▶ _GOAL_
Could every line of the data be printed exactly as it reads?

━━ SUPPLIED DATA ━━

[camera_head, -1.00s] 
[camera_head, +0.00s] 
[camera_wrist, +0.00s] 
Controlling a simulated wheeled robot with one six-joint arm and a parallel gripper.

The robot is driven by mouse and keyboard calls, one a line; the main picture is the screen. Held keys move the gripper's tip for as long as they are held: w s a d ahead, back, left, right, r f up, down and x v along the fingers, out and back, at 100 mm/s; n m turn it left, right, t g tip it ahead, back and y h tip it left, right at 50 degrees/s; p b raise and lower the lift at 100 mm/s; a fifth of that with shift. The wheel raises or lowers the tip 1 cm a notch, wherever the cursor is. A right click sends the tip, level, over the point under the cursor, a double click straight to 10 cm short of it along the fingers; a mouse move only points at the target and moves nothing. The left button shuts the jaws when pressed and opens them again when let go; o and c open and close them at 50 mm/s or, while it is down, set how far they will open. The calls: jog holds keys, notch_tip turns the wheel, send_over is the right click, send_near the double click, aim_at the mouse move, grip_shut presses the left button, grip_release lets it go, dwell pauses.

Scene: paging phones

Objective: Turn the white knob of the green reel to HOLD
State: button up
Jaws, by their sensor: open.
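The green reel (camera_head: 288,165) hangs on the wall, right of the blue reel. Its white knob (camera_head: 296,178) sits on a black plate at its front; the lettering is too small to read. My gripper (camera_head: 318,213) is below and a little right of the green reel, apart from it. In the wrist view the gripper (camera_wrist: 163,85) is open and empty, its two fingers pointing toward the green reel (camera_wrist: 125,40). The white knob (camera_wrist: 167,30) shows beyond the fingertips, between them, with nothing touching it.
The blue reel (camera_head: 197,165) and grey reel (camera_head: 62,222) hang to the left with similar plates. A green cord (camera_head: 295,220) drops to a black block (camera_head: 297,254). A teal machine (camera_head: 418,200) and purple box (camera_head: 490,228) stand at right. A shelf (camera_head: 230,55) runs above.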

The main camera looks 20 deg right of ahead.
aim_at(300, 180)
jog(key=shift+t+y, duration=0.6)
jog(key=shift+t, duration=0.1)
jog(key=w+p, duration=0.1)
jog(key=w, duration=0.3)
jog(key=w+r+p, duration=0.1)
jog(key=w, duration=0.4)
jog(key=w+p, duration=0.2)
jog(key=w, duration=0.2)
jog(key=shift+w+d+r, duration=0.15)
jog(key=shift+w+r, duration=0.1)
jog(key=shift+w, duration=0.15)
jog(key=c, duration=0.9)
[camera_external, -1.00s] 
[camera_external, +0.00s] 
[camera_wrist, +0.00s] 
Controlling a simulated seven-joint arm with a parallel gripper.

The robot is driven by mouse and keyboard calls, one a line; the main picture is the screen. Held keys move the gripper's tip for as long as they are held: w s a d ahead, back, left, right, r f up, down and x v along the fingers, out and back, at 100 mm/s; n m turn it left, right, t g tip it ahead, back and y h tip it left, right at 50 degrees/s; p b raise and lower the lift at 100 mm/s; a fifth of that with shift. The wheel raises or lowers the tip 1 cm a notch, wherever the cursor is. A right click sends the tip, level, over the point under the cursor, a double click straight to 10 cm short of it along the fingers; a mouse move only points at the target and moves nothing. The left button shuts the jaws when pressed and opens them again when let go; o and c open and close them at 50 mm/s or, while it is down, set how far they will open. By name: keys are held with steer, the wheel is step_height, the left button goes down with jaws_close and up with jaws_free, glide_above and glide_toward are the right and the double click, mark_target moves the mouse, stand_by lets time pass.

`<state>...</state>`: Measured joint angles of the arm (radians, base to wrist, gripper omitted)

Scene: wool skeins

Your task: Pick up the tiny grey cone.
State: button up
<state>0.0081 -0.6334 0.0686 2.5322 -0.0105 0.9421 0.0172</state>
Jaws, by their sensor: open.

━━━

▶ _RESULT OF THE TASK_
[camera_head, -1.00s] 
[camera_head, +0.00s] 
[camera_wrist, +0.00s] 
Controlling a simulated wheeled robot with one six-joint arm and a parallel gripper.

The robot is driven by mouse and keyboard calls, one a line; the main picture is the screen. Held keys move the gripper's tip for as long as they are held: w s a d ahead, back, left, right, r f up, down and x v along the fingers, out and back, at 100 mm/s; n m turn it left, right, t g tip it ahead, back and y h tip it left, right at 50 degrees/s; p b raise and lower the lift at 100 mm/s; a fifth of that with shift. The wheel raises or lowers the tip 1 cm a notch, wherever the cursor is. A right click sends the tip, level, over the point under the cursor, a double click straight to 10 cm short of it along the fingers; a mouse move only points at the target and moves nothing. The left button shuts the jaws when pressed and opens them again when let go; o and c open and close them at 50 mm/s or, while it is down, set how far they will open. The calls: jog holds keys, notch_tip turns the wheel, send_over is the right click, send_near the double click, aim_at the mouse move, grip_shut presses the left button, grip_release lets it go, dwell pauses.

Scene: paging phones

Objective: Turn the white knob of the green reel to HOLD
State: button up
Jaws, by their sensor: open.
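The green reel (camera_head: 288,165) hangs on the wall, right of the blue reel. Its white knob (camera_head: 296,178) sits on a black plate at its front; the lettering is too small to read. My gripper (camera_head: 318,213) is below and a little right of the green reel, apart from it. In the wrist view the gripper (camera_wrist: 163,85) is open and empty, its two fingers pointing toward the green reel (camera_wrist: 125,40). The white knob (camera_wrist: 167,30) shows beyond the fingertips, between them, with nothing touching it.
The blue reel (camera_head: 197,165) and grey reel (camera_head: 62,222) hang to the left with similar plates. A green cord (camera_head: 295,220) drops to a black block (camera_head: 297,254). A teal machine (camera_head: 418,200) and purple box (camera_head: 490,228) stand at right. A shelf (camera_head: 230,55) runs above.

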The main camera looks 20 deg right of ahead.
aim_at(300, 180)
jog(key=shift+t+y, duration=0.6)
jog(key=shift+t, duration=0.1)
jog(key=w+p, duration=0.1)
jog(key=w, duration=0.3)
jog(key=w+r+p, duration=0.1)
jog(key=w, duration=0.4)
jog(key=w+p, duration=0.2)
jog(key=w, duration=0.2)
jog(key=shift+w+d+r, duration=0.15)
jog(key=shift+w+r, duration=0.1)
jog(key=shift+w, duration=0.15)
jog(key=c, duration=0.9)
[camera_external, -1.00s] 
[camera_external, +0.00s] 
[camera_wrist, +0.00s] 
Controlling a simulated seven-joint arm with a parallel gripper.

The robot is driven by mouse and keyboard calls, one a line; the main picture is the screen. Held keys move the gripper's tip for as long as they are held: w s a d ahead, back, left, right, r f up, down and x v along the fingers, out and back, at 100 mm/s; n m turn it left, right, t g tip it ahead, back and y h tip it left, right at 50 degrees/s; p b raise and lower the lift at 100 mm/s; a fifth of that with shift. The wheel raises or lowers the tip 1 cm a notch, wherever the cursor is. A right click sends the tip, level, over the point under the cursor, a double click straight to 10 cm short of it along the fingers; a mouse move only points at the target and moves nothing. The left button shuts the jaws when pressed and opens them again when let go; o and c open and close them at 50 mm/s or, while it is down, set how far they will open. By name: keys are held with steer, the wheel is step_height, the left button goes down with jaws_close and up with jaws_free, glide_above and glide_toward are the right and the double click, mark_target moves the mouse, stand_by lets time pass.

`<state>...</state>`: Measured joint angles of the arm (radians, base to wrist, gripper omitted)

Scene: wool skeins

Your task: Pick up the tiny grey cone.
State: button up
<state>0.0081 -0.6334 0.0686 2.5322 -0.0105 0.9421 0.0172</state>
Jaws, by their sensor: open.

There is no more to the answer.